Fossil fuels. Research by Ellen Quigley, Emily Budgen, and Anthony Odgers on fossil fuel divestment suggests that negative screening by high profile institutions can be seen as a material contribution to socializing and normalizing wider societal attitudes against the activity being screened out. In addition, a report by Atif Ansar, Ben Caldecott, and James Tilbury indicates that negative screening and can affect the long-term value of companies by stigmatizing the activity being screened out, creating regulatory uncertainty, which reduces investors’ expectations of future cash flows. By contrast, divesting from Israel may not affect public support for the conflict because people are already deeply divided in entrenched positions.

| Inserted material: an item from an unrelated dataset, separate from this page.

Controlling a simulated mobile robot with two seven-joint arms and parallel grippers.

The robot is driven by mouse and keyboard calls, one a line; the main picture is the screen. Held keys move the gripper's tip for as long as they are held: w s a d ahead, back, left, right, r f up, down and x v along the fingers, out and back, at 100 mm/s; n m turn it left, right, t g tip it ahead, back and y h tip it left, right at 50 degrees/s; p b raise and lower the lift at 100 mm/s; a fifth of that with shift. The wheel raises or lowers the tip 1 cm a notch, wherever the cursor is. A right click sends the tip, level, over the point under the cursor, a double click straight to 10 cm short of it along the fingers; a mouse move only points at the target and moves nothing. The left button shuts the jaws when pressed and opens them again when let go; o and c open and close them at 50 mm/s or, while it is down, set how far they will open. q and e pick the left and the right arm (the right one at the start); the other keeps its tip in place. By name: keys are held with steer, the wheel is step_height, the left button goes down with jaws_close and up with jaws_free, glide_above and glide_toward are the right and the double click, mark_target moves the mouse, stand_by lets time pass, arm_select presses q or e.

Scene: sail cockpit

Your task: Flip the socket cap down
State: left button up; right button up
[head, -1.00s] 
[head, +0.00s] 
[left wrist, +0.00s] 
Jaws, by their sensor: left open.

What They Plan To Do With Their One Wild And Precious Life

College years for many are a time of idealism. A public discussion of the complexities of divestment could help students make more rational decisions. Their energy and idealism should be channeled instead of dissipated or even destroyed. If empowered by their administrations, university investment offices can drive this discussion, as can sustainable and impact faculty. With more specific information, students could be better equipped to answer Pulitzer Prize-winning poet Mary Oliver’s quintessential graduation question: “Tell me, what is it that you plan to do with your one wild and precious life?”

It is a difficult year to graduate from university and naturally a more difficult year to live in the Middle East. We can and must do better as institutional investors and investment faculty to dispel harmful misconceptions among the next generation of leaders.